Does the CAP benefit more than farmers? 62% of Europeans think so
A recent European Commission survey on what European citizens think of the CAP shows that 62% of EU citizens think it benefits more than just farmers.
More than six Europeans in 10 (62%) agree that the CAP benefits all European citizens and not just farmers.
In all EU countries with the exception of two, more than half of the respondents agree that the CAP benefits all European citizens.
But, less than half of respondents in France (45%) and the UK (49%) agree that the CAP benefits all.
More than nine out of 10 respondents in the EU (94%) hold the view that agriculture and rural areas are important for their future.
In 19 Member States, the relative majority of respondents consider the financial aid provided by the EU to be “about right”. This is particularly the case in Czech Republic (53%), Finland (53%) and Ireland (52%).
In 20 of the 28 EU Member States, more than half of respondents agree the EU is fulfilling its role in ensuring a fair standard of living for farmers. Respondents in Ireland (69%), Hungary (69%) and Malta (68%) are most likely to agree with this statement.
The Common Agricultural Policy (CAP) was introduced in 1962. It is a partnership between agriculture and society, between Europe and its’ farmers.
It is a common policy for all the Member States of the European Union and is managed, and funded from the resources of the EU annual budget, of which the CAP constitutes almost 40% of the total budget.
Respondents were asked to consider what they think should be the two main responsibilities of farmers in our society.
EU respondents are most likely to mention “supplying the population with a diversity of quality products” (42%) as one the top main responsibilities for farmers in our society.
The second most mentioned responsibility is “ensuring the welfare of farmed animals” (35%). This particular responsibility has also experienced notable increased support since the last survey, when it was ranked as the fifth most mentioned responsibility. “Protecting the environment” comes in third position (30%).
In fourth position, “maintaining economic activity and employment in rural areas” appears to be of lesser importance to EU respondents (29%).
More than half of the respondents (56%) in the EU hold the view that “ensuring agricultural products are of good quality, healthy and safe” should be one of the main objectives for the EU.
“Ensuring reasonable food prices for consumers” (51%) is second highest to be mentioned as one of the EU’s main objectives, followed very closely by “ensuring a fair standard of living for farmers” (49%).

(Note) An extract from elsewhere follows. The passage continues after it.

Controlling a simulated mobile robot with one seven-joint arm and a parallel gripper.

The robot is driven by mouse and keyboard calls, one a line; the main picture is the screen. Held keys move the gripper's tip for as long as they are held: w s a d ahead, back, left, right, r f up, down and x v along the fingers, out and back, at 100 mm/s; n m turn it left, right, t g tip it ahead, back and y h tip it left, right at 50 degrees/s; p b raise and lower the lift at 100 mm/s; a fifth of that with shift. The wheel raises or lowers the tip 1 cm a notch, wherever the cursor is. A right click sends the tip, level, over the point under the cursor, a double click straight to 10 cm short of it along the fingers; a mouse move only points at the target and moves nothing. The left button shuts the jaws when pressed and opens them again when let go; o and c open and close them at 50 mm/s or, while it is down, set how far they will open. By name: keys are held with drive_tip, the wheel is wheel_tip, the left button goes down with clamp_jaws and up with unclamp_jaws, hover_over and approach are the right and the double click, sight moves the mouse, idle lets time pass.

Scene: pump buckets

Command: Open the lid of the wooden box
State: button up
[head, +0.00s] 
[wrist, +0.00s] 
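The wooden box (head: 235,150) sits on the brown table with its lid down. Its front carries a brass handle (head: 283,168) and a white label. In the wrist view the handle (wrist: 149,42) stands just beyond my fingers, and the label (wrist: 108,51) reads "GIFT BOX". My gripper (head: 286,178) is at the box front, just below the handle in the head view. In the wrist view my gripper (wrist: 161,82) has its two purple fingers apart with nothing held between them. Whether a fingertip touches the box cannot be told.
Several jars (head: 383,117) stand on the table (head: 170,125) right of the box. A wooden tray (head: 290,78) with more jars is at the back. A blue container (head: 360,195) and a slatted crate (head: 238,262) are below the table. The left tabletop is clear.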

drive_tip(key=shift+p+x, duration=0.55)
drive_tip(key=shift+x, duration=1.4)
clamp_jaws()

Ensuring agricultural products are of good quality, healthy and safe is the most frequently mentioned objective for 16 of the 28 Member States, with the highest proportion of respondents citing this in France (72%), the Netherlands (72%), Malta (71%) and Luxembourg (71%).
Over four Europeans in ten consider the financial support provided to farmers to be “about right” (41%) with just under a third considering it be “too low” (29%) and 13% mentioning it be “too high”.